Mourning the loss of a Manhattan Icon

Mourning the loss of a Manhattan Icon

It is with a very heavy heart that we mourn the loss of a true Manhattan Icon. Zelda Kaplan, a fixture of NYC nightlife for more than four decades, passed away February 15th.

Zelda was a cultural icon, with countless fans and admirers coming to greet her at parties and nightclubs throughout our great city, and never showed a hint of her 95 years as she would make her way through the nightlife scene.

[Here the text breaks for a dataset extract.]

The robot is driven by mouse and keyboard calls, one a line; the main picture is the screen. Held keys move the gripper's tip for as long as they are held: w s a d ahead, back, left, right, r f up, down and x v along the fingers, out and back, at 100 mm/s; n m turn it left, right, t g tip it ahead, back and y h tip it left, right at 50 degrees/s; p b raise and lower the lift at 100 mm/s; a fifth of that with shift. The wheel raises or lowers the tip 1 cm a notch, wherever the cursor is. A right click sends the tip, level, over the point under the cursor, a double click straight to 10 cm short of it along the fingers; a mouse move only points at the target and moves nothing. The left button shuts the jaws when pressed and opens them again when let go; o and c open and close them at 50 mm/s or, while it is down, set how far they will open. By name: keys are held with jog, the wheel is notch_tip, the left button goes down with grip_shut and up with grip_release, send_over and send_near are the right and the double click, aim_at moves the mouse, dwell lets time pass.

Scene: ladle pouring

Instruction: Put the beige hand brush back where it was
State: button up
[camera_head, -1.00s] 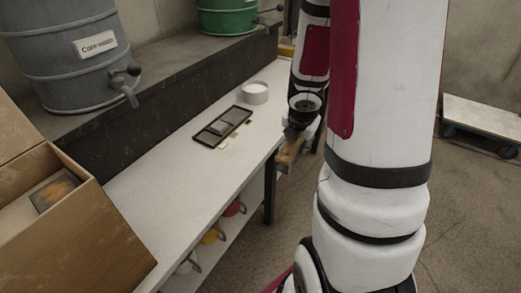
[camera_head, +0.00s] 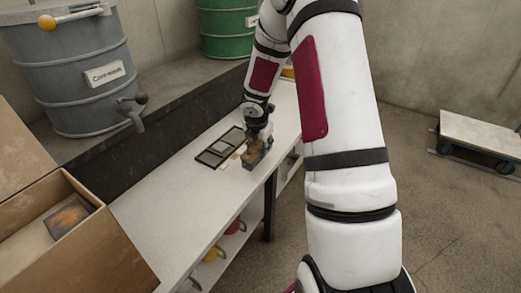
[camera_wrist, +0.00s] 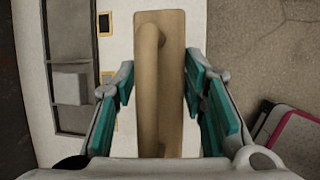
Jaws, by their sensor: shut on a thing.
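The beige hand brush (camera_wrist: 172,50) is a long flat board with a rounded bar handle along it. In the wrist view it lies lengthwise between the teal pads of my gripper (camera_wrist: 158,85), which is shut on it. In the head view, my gripper (camera_head: 257,148) holds the brush (camera_head: 251,157) at the front edge of the white bench (camera_head: 180,209), just right of the dark tray. I cannot tell whether the brush touches the bench top. Its underside is hidden.
The dark divided tray (camera_head: 208,159) holds a grey block, with small tiles beside it. A cardboard box (camera_head: 105,245) stands at the bench's near left. Grey (camera_head: 75,90) and green (camera_head: 224,45) drums stand on the back ledge. The bench's near half is clear.

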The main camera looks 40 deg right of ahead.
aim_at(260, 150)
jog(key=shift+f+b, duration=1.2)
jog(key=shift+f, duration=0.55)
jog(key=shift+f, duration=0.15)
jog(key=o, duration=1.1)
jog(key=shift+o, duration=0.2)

The subject of countless newspaper and magazine profiles, Ms. Kaplan was introduced beyond her NYC stomping grounds in the 2003 HBO Documentary, “Her Name Is Zelda.” While recognized locally as a social butterfly, her influence reached across the world with humanitarian efforts in Africa and Southeast Asia. Her global attitude was obvious in her remarkable and recognizable sense of style, designing her own wardrobe in bold African prints purchased from local weavers during her various trips, completing the ensemble with oversized glasses and one of her many matching toques.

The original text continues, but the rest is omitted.